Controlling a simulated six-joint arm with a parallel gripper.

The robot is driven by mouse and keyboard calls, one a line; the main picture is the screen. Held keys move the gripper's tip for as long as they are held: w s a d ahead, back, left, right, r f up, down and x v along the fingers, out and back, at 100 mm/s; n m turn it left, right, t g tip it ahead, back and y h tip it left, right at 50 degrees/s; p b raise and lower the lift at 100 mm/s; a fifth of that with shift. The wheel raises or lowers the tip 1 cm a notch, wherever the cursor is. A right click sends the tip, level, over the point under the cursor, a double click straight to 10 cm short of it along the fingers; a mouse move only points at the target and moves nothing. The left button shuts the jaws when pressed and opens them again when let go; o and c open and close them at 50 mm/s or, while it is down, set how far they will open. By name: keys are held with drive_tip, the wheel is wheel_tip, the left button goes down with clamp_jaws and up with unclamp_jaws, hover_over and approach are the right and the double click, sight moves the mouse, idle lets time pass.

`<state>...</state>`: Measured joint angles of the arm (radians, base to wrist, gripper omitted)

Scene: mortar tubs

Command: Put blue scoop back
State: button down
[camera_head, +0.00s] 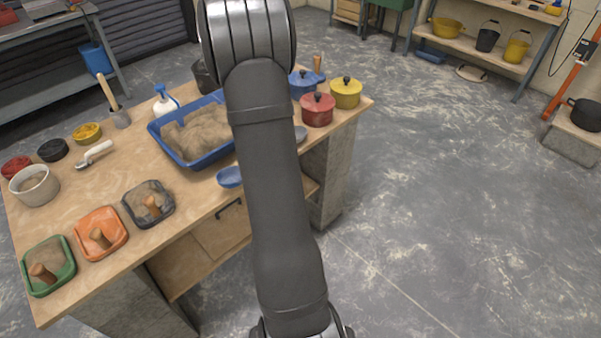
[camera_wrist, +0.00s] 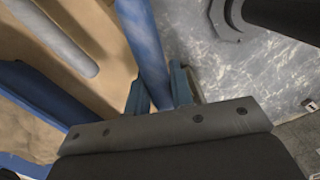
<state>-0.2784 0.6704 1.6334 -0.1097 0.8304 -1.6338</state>
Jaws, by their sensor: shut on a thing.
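The blue scoop's round bowl (camera_head: 230,177) shows in the head view at the front edge of the workbench, just left of my arm. My arm hides the rest of it and my gripper there. In the wrist view my gripper (camera_wrist: 160,88) is shut on a blue handle (camera_wrist: 146,45), which runs up out of the top of the picture. The handle lies over the boundary between the wooden top and the grey floor.
A blue tub (camera_head: 178,157) of sand stands behind the scoop. Red (camera_head: 317,110) and yellow (camera_head: 346,93) lidded pots stand at the bench's right end. Green (camera_head: 67,266), orange (camera_head: 122,228) and dark (camera_head: 128,207) trays line the front left.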

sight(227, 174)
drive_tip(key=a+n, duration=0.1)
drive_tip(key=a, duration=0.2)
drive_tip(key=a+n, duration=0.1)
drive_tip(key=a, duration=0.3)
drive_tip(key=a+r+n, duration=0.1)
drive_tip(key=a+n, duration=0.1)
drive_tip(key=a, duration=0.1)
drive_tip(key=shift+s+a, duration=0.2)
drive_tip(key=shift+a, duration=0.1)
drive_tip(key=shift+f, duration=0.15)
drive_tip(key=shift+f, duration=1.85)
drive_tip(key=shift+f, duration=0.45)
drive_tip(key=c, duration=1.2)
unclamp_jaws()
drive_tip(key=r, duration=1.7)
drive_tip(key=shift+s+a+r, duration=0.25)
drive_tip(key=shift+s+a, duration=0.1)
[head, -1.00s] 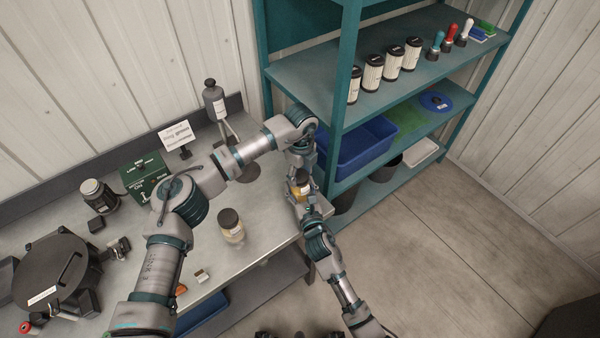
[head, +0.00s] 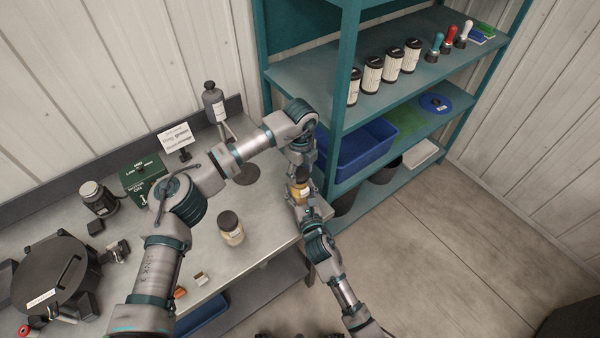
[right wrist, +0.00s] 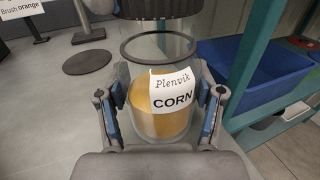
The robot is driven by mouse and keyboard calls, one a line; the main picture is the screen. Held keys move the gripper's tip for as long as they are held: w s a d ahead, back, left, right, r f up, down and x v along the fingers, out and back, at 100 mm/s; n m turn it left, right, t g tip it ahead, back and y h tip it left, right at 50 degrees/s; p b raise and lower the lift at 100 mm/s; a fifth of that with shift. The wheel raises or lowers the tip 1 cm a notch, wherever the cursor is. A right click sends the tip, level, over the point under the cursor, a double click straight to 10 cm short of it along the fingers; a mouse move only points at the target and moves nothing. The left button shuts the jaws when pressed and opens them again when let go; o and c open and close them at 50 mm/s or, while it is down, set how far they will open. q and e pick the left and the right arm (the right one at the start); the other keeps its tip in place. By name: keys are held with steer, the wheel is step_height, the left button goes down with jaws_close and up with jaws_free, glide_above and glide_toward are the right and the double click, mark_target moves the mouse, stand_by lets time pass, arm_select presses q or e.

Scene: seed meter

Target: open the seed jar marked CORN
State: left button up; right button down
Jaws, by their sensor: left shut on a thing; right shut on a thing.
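The CORN jar (right wrist: 162,100) is clear, with yellow contents and a white label, and looks upright in the right wrist view. My right gripper (right wrist: 160,118) is shut on its body, one finger on each side. A dark ring (right wrist: 165,60) circles the top of the glass. The dark lid (right wrist: 157,8) shows above the ring with a see-through gap between, cut off by the picture's top edge. In the head view the jar (head: 300,192) is at the bench's right end. My left gripper (head: 302,170) is over it, shut on the lid; its fingertips are hardly visible.
Another dark-lidded jar (head: 231,230) stands on the bench (head: 255,215) to the left. A teal shelf (head: 345,110) with a blue bin (head: 365,150) is close on the right. A sign (head: 176,138), green box (head: 145,175) and black round machine (head: 50,275) are further left.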

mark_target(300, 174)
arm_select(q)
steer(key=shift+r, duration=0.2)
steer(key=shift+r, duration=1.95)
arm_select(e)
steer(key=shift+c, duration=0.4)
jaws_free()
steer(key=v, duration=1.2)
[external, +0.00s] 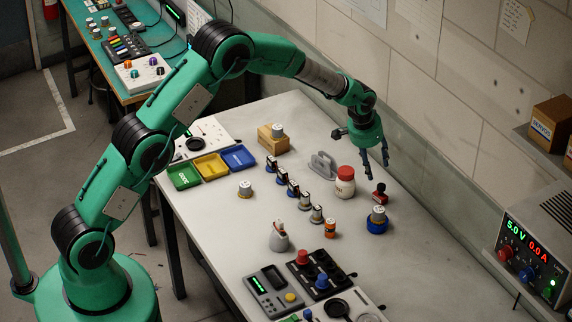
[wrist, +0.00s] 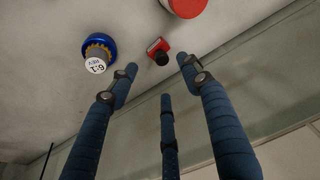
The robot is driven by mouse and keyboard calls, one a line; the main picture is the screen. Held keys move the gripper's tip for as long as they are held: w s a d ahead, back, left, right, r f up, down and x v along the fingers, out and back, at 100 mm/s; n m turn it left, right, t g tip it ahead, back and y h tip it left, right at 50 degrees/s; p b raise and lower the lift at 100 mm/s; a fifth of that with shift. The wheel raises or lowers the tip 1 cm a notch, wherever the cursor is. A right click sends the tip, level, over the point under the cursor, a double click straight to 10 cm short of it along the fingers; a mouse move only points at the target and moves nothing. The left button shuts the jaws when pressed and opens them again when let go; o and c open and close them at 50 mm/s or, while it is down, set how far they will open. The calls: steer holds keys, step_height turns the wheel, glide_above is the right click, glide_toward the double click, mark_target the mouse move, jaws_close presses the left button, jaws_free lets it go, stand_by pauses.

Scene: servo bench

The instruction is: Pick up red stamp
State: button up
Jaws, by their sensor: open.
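The red stamp (external: 379,193) stands on the pale bench top, right of a white jar with a red lid. It has a red base and a dark knob handle. In the wrist view the red stamp (wrist: 158,50) shows beyond the fingertips, near the gap between them. My gripper (external: 377,163) hangs above the bench, pointing down, over and slightly left of the stamp. In the wrist view my gripper (wrist: 155,80) has its blue fingers spread apart with nothing between them. It does not touch the stamp.
A blue-based part (external: 377,220) stands just in front of the stamp; the red-lidded jar (external: 345,182) stands to its left. A grey bracket (external: 322,165) lies behind the jar. A wall runs along the back edge. The bench right of the stamp is clear.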

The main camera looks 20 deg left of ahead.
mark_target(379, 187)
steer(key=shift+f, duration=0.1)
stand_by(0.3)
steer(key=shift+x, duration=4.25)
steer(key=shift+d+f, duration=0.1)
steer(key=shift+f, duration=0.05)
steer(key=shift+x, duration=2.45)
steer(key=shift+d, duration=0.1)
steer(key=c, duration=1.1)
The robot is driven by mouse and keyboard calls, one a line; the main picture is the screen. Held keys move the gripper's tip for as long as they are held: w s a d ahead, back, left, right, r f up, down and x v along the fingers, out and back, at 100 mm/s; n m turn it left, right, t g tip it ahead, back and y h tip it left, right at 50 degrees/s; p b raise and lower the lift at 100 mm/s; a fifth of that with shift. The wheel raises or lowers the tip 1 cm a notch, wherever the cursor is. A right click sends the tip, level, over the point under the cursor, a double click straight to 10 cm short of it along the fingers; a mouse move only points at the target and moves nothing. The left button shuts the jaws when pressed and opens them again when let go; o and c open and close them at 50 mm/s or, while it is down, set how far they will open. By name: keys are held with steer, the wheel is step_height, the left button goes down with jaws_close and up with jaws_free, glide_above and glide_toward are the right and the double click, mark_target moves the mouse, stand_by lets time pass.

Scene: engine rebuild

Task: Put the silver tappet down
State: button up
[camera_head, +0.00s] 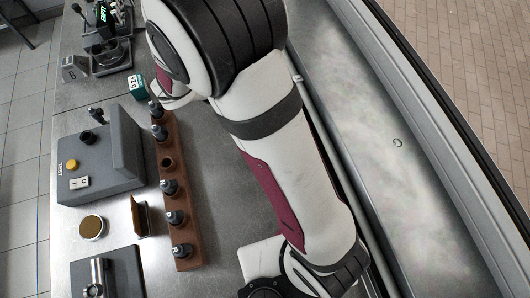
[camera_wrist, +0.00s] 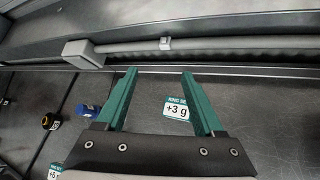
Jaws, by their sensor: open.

::::::

▶ [Exercise]:
Pictures are to be left out; repeat all the remaining data exactly.

▶ [Output for this exercise]:
Controlling a simulated six-joint arm with a parallel gripper.

The robot is driven by mouse and keyboard calls, one a line; the main picture is the screen. Held keys move the gripper's tip for as long as they are held: w s a d ahead, back, left, right, r f up, down and x v along the fingers, out and back, at 100 mm/s; n m turn it left, right, t g tip it ahead, back and y h tip it left, right at 50 degrees/s; p b raise and lower the lift at 100 mm/s; a fifth of that with shift. The wheel raises or lowers the tip 1 cm a notch, wherever the cursor is. A right click sends the tip, level, over the point under the cursor, a double click straight to 10 cm short of it along the fingers; a mouse move only points at the target and moves nothing. The left button shuts the jaws when pressed and opens them again when let go; o and c open and close them at 50 mm/s or, while it is down, set how far they will open. By name: keys are held with drive_tip, the wheel is wheel_tip, the left button goes down with clamp_jaws and up with unclamp_jaws, hover_over and approach are the right and the double click, sight moves the mouse, idle lets time pass.

`<state>...</state>`: Measured joint angles of the arm (radians, base to wrist, gripper omitted)

Scene: mortar tubs

Command: Put blue scoop back
State: button down
[camera_head, +0.00s] 
[camera_wrist, +0.00s] 
<state>-0.2784 0.6704 1.6334 -0.1097 0.8304 -1.6338</state>
Jaws, by their sensor: shut on a thing.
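The blue scoop's round bowl (camera_head: 230,177) shows in the head view at the front edge of the workbench, just left of my arm. My arm hides the rest of it and my gripper there. In the wrist view my gripper (camera_wrist: 160,88) is shut on a blue handle (camera_wrist: 146,45), which runs up out of the top of the picture. The handle lies over the boundary between the wooden top and the grey floor.
A blue tub (camera_head: 178,157) of sand stands behind the scoop. Red (camera_head: 317,110) and yellow (camera_head: 346,93) lidded pots stand at the bench's right end. Green (camera_head: 67,266), orange (camera_head: 122,228) and dark (camera_head: 128,207) trays line the front left.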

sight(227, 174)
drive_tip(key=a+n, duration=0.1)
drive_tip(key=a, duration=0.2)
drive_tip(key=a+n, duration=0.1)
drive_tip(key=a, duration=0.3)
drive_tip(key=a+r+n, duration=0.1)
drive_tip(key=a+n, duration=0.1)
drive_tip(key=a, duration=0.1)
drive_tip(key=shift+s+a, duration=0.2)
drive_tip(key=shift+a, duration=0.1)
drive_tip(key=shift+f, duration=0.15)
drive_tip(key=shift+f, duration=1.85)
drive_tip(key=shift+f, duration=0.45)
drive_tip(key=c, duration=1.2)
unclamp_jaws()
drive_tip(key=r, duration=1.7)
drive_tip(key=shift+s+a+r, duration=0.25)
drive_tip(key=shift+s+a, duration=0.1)
[head, -1.00s] 
[head, +0.00s] 
[right wrist, +0.00s] 
The robot is driven by mouse and keyboard calls, one a line; the main picture is the screen. Held keys move the gripper's tip for as long as they are held: w s a d ahead, back, left, right, r f up, down and x v along the fingers, out and back, at 100 mm/s; n m turn it left, right, t g tip it ahead, back and y h tip it left, right at 50 degrees/s; p b raise and lower the lift at 100 mm/s; a fifth of that with shift. The wheel raises or lowers the tip 1 cm a notch, wherever the cursor is. A right click sends the tip, level, over the point under the cursor, a double click straight to 10 cm short of it along the fingers; a mouse move only points at the target and moves nothing. The left button shuts the jaws when pressed and opens them again when let go; o and c open and close them at 50 mm/s or, while it is down, set how far they will open. q and e pick the left and the right arm (the right one at the start); the other keeps its tip in place. By name: keys are held with steer, the wheel is step_height, the left button goes down with jaws_close and up with jaws_free, glide_above and glide_toward are the right and the double click, mark_target moves the mouse, stand_by lets time pass, arm_select presses q or e.

Scene: seed meter

Target: open the seed jar marked CORN
State: left button up; right button down
Jaws, by their sensor: left shut on a thing; right shut on a thing.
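The CORN jar (right wrist: 162,100) is clear, with yellow contents and a white label, and looks upright in the right wrist view. My right gripper (right wrist: 160,118) is shut on its body, one finger on each side. A dark ring (right wrist: 165,60) circles the top of the glass. The dark lid (right wrist: 157,8) shows above the ring with a see-through gap between, cut off by the picture's top edge. In the head view the jar (head: 300,192) is at the bench's right end. My left gripper (head: 302,170) is over it, shut on the lid; its fingertips are hardly visible.
Another dark-lidded jar (head: 231,230) stands on the bench (head: 255,215) to the left. A teal shelf (head: 345,110) with a blue bin (head: 365,150) is close on the right. A sign (head: 176,138), green box (head: 145,175) and black round machine (head: 50,275) are further left.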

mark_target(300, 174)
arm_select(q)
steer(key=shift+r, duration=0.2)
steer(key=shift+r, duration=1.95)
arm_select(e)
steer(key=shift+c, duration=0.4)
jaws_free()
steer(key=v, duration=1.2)
[external, +0.00s] 
[wrist, +0.00s] 
The robot is driven by mouse and keyboard calls, one a line; the main picture is the screen. Held keys move the gripper's tip for as long as they are held: w s a d ahead, back, left, right, r f up, down and x v along the fingers, out and back, at 100 mm/s; n m turn it left, right, t g tip it ahead, back and y h tip it left, right at 50 degrees/s; p b raise and lower the lift at 100 mm/s; a fifth of that with shift. The wheel raises or lowers the tip 1 cm a notch, wherever the cursor is. A right click sends the tip, level, over the point under the cursor, a double click straight to 10 cm short of it along the fingers; a mouse move only points at the target and moves nothing. The left button shuts the jaws when pressed and opens them again when let go; o and c open and close them at 50 mm/s or, while it is down, set how far they will open. The calls: steer holds keys, step_height turns the wheel, glide_above is the right click, glide_toward the double click, mark_target the mouse move, jaws_close presses the left button, jaws_free lets it go, stand_by pauses.

Scene: servo bench

The instruction is: Pick up red stamp
State: button up
Jaws, by their sensor: open.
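The red stamp (external: 379,193) stands on the pale bench top, right of a white jar with a red lid. It has a red base and a dark knob handle. In the wrist view the red stamp (wrist: 158,50) shows beyond the fingertips, near the gap between them. My gripper (external: 377,163) hangs above the bench, pointing down, over and slightly left of the stamp. In the wrist view my gripper (wrist: 155,80) has its blue fingers spread apart with nothing between them. It does not touch the stamp.
A blue-based part (external: 377,220) stands just in front of the stamp; the red-lidded jar (external: 345,182) stands to its left. A grey bracket (external: 322,165) lies behind the jar. A wall runs along the back edge. The bench right of the stamp is clear.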

The main camera looks 20 deg left of ahead.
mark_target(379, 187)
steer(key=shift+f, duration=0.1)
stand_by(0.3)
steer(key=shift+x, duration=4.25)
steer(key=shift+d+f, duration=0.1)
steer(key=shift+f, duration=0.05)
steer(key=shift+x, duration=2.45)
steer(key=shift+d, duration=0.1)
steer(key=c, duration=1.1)
The robot is driven by mouse and keyboard calls, one a line; the main picture is the screen. Held keys move the gripper's tip for as long as they are held: w s a d ahead, back, left, right, r f up, down and x v along the fingers, out and back, at 100 mm/s; n m turn it left, right, t g tip it ahead, back and y h tip it left, right at 50 degrees/s; p b raise and lower the lift at 100 mm/s; a fifth of that with shift. The wheel raises or lowers the tip 1 cm a notch, wherever the cursor is. A right click sends the tip, level, over the point under the cursor, a double click straight to 10 cm short of it along the fingers; a mouse move only points at the target and moves nothing. The left button shuts the jaws when pressed and opens them again when let go; o and c open and close them at 50 mm/s or, while it is down, set how far they will open. By name: keys are held with steer, the wheel is step_height, the left button goes down with jaws_close and up with jaws_free, glide_above and glide_toward are the right and the double click, mark_target moves the mouse, stand_by lets time pass.

Scene: engine rebuild

Task: Put the silver tappet down
State: button up
[camera_head, +0.00s] 
[camera_wrist, +0.00s] 
Jaws, by their sensor: open.

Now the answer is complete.